▶ [Work required]
Will you write out the data exactly, excluding every picture?

▶ [Information shown]
++++++++++++++++++++
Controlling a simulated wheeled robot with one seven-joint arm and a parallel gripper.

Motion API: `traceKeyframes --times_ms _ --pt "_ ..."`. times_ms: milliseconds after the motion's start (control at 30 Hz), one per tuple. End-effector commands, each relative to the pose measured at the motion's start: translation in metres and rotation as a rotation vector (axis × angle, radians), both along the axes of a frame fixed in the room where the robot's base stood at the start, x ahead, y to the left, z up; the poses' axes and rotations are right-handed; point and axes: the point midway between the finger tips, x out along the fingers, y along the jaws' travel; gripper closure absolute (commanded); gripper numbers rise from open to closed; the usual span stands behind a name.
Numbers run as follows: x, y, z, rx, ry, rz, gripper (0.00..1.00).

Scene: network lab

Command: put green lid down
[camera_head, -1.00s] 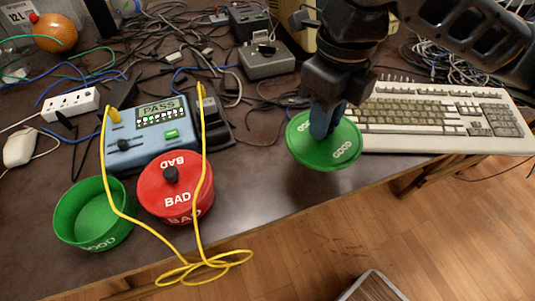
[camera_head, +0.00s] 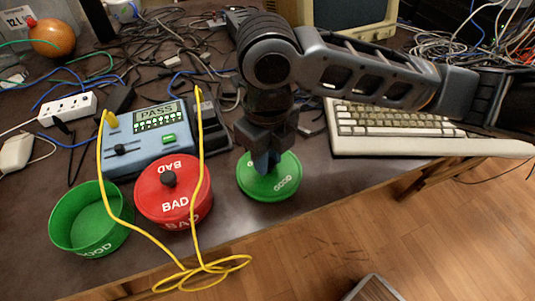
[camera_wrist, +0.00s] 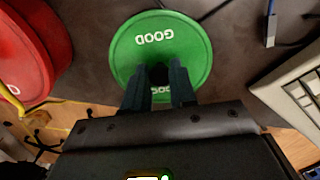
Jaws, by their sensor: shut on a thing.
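The green lid (camera_head: 285,187), round and marked GOOD, is at the table's front part, right of the red container. My gripper (camera_head: 266,168) is above it, shut on its knob, which the fingers mostly hide. The lid also shows in the wrist view (camera_wrist: 190,30), with my fingers (camera_wrist: 159,82) at its middle. It looks level and on or very close to the table; I cannot tell whether it touches. The open green container (camera_head: 66,232), marked GOOD, stands at the left front, without a cover.
The red BAD container (camera_head: 152,201) with its lid on stands between the green container and the green lid. A blue tester (camera_head: 150,153) reading PASS has a yellow cable (camera_head: 200,170) hanging over the table edge. A keyboard (camera_head: 390,146) lies to the right.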

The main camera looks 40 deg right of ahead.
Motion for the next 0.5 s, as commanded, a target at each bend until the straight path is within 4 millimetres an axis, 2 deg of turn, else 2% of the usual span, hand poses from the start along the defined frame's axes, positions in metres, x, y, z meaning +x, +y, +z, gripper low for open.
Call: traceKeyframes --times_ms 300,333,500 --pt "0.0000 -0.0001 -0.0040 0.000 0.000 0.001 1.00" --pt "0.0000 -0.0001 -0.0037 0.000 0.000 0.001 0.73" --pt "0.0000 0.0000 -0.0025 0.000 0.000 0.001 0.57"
++++++++++++++++++++
▶ [Answer to the task]
Controlling a simulated wheeled robot with one seven-joint arm and a parallel gripper.

Motion API: `traceKeyframes --times_ms _ --pt "_ ..."`. times_ms: milliseconds after the motion's start (control at 30 Hz), one per tuple. End-effector commands, each relative to the pose measured at the motion's start: translation in metres and rotation as a rotation vector (axis × angle, radians), both along the axes of a frame fixed in the room where the robot's base stood at the start, x ahead, y to the left, z up; the poses' axes and rotations are right-handed; point and axes: the point midway between the finger tips, x out along the fingers, y along the jaws' travel; gripper closure absolute (commanded); gripper numbers rise from open to closed; the usual span stands behind a name.
Numbers run as follows: x, y, z, rx, ry, rz, gripper (0.00..1.00).

Scene: network lab

Command: put green lid down
[camera_head, -1.00s] 
[camera_head, +0.00s] 
[camera_wrist, +0.00s] 
Jaws, by their sensor: shut on a thing.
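The green lid (camera_head: 285,187), round and marked GOOD, is at the table's front part, right of the red container. My gripper (camera_head: 266,168) is above it, shut on its knob, which the fingers mostly hide. The lid also shows in the wrist view (camera_wrist: 190,30), with my fingers (camera_wrist: 159,82) at its middle. It looks level and on or very close to the table; I cannot tell whether it touches. The open green container (camera_head: 66,232), marked GOOD, stands at the left front, without a cover.
The red BAD container (camera_head: 152,201) with its lid on stands between the green container and the green lid. A blue tester (camera_head: 150,153) reading PASS has a yellow cable (camera_head: 200,170) hanging over the table edge. A keyboard (camera_head: 390,146) lies to the right.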

The main camera looks 40 deg right of ahead.
Motion for the next 0.5 s, as commanded, a target at each bend until the straight path is within 4 millimetres an axis, 2 deg of turn, else 2% of the usual span, hand poses from the start along the defined frame's axes, positions in metres, x, y, z meaning +x, +y, +z, gripper low for open.
Call: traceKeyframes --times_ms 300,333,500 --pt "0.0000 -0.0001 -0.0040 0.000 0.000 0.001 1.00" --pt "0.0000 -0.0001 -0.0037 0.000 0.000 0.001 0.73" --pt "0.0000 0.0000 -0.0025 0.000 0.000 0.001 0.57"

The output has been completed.